GIVEN EXERCISE: A faithful transcription of all the data is required.

AVAILABLE DATA:
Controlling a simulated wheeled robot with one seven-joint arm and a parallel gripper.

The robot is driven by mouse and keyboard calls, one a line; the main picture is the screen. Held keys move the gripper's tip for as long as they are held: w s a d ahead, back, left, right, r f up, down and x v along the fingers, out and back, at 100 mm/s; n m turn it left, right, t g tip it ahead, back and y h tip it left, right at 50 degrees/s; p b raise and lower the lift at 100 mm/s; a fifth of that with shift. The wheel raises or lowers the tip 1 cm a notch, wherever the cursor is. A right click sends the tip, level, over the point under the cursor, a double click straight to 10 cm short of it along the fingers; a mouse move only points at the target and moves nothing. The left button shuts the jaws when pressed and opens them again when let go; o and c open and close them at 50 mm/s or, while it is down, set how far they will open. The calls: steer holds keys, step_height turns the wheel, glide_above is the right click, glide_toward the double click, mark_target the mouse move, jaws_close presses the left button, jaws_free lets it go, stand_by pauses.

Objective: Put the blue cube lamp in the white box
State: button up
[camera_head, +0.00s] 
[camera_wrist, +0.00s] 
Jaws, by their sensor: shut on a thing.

EXERCISE OUTPUT:
Controlling a simulated wheeled robot with one seven-joint arm and a parallel gripper.

The robot is driven by mouse and keyboard calls, one a line; the main picture is the screen. Held keys move the gripper's tip for as long as they are held: w s a d ahead, back, left, right, r f up, down and x v along the fingers, out and back, at 100 mm/s; n m turn it left, right, t g tip it ahead, back and y h tip it left, right at 50 degrees/s; p b raise and lower the lift at 100 mm/s; a fifth of that with shift. The wheel raises or lowers the tip 1 cm a notch, wherever the cursor is. A right click sends the tip, level, over the point under the cursor, a double click straight to 10 cm short of it along the fingers; a mouse move only points at the target and moves nothing. The left button shuts the jaws when pressed and opens them again when let go; o and c open and close them at 50 mm/s or, while it is down, set how far they will open. The calls: steer holds keys, step_height turns the wheel, glide_above is the right click, glide_toward the double click, mark_target the mouse move, jaws_close presses the left button, jaws_free lets it go, stand_by pauses.

Objective: Put the blue cube lamp in the white box
State: button up
[camera_head, +0.00s] 
[camera_wrist, +0.00s] 
Jaws, by their sensor: shut on a thing.

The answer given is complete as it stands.